(Robot episode records)
--------------------------------------------------

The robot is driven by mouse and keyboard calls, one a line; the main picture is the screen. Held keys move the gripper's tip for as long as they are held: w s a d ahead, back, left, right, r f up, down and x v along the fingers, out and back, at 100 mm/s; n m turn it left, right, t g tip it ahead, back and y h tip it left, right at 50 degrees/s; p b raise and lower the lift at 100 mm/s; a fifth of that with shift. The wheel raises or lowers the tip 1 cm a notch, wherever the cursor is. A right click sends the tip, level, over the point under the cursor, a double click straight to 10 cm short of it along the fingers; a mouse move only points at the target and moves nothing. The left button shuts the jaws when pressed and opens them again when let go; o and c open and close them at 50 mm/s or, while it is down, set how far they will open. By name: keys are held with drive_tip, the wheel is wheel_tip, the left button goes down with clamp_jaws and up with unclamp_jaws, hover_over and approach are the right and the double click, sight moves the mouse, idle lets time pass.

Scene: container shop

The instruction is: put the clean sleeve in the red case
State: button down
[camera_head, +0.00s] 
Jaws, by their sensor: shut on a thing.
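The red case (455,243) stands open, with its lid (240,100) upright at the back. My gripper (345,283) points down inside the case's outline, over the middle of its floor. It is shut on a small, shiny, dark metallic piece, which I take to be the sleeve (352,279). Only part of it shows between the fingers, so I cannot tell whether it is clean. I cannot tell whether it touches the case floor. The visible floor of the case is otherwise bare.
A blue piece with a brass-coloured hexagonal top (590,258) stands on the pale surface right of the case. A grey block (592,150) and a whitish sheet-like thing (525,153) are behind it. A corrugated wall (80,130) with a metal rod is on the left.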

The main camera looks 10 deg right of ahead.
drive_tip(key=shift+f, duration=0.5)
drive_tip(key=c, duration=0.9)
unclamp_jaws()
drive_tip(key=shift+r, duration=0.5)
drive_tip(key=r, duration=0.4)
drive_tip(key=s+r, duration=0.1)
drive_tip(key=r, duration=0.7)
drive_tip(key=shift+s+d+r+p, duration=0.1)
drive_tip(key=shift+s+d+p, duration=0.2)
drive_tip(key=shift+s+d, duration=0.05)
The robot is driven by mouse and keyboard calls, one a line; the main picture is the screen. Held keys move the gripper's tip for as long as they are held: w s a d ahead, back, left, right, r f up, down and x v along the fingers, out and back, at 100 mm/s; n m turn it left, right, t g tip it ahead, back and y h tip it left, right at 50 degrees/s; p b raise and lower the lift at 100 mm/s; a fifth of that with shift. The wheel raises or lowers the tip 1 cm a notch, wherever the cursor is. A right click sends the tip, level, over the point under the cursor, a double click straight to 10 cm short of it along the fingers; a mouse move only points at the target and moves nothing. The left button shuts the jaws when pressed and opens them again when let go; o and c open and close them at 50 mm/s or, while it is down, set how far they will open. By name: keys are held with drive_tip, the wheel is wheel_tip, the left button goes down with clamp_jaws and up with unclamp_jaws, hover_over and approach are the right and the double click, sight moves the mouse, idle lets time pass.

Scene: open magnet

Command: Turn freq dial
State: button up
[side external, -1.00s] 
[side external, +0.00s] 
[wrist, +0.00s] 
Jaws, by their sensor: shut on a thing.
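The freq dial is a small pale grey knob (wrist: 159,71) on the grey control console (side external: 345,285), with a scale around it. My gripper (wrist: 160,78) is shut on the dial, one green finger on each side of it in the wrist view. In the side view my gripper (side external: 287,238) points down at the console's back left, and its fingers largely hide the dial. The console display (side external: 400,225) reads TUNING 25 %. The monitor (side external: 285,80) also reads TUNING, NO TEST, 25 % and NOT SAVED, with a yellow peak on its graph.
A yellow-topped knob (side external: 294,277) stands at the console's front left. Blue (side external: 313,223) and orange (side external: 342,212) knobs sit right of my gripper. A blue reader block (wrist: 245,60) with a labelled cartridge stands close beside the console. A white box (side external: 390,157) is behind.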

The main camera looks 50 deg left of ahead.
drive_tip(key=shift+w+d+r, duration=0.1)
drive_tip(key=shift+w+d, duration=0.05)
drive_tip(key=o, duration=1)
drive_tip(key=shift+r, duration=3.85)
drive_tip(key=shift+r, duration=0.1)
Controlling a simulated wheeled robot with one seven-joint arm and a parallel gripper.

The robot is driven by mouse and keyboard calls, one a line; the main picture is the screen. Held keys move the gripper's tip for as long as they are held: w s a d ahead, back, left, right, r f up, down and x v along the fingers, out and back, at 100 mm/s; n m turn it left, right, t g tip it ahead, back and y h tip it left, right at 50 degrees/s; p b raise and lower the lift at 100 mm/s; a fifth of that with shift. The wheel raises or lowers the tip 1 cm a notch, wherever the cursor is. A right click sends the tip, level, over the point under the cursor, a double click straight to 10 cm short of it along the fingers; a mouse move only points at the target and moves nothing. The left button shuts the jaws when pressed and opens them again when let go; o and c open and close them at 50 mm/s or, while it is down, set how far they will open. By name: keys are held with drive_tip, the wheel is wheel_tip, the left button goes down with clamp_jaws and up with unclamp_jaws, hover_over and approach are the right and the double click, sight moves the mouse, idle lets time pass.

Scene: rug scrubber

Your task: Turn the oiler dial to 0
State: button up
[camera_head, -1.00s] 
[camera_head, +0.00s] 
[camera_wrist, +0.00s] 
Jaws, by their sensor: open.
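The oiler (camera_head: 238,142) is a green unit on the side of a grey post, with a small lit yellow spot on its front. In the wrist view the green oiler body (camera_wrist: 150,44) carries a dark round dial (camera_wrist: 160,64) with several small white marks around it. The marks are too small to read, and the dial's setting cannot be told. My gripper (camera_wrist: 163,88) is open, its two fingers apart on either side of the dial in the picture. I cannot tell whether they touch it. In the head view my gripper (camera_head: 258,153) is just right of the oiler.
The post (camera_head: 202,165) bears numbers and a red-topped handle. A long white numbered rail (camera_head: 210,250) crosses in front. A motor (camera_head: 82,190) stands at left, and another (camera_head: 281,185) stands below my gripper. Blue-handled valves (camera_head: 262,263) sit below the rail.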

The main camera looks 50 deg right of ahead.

--------------------------------------------------

> [The task]
Out of the material above, gather each line where "Scene" appears.

> [Output of the exercise]
Scene: container shop
Scene: open magnet
Scene: rug scrubber

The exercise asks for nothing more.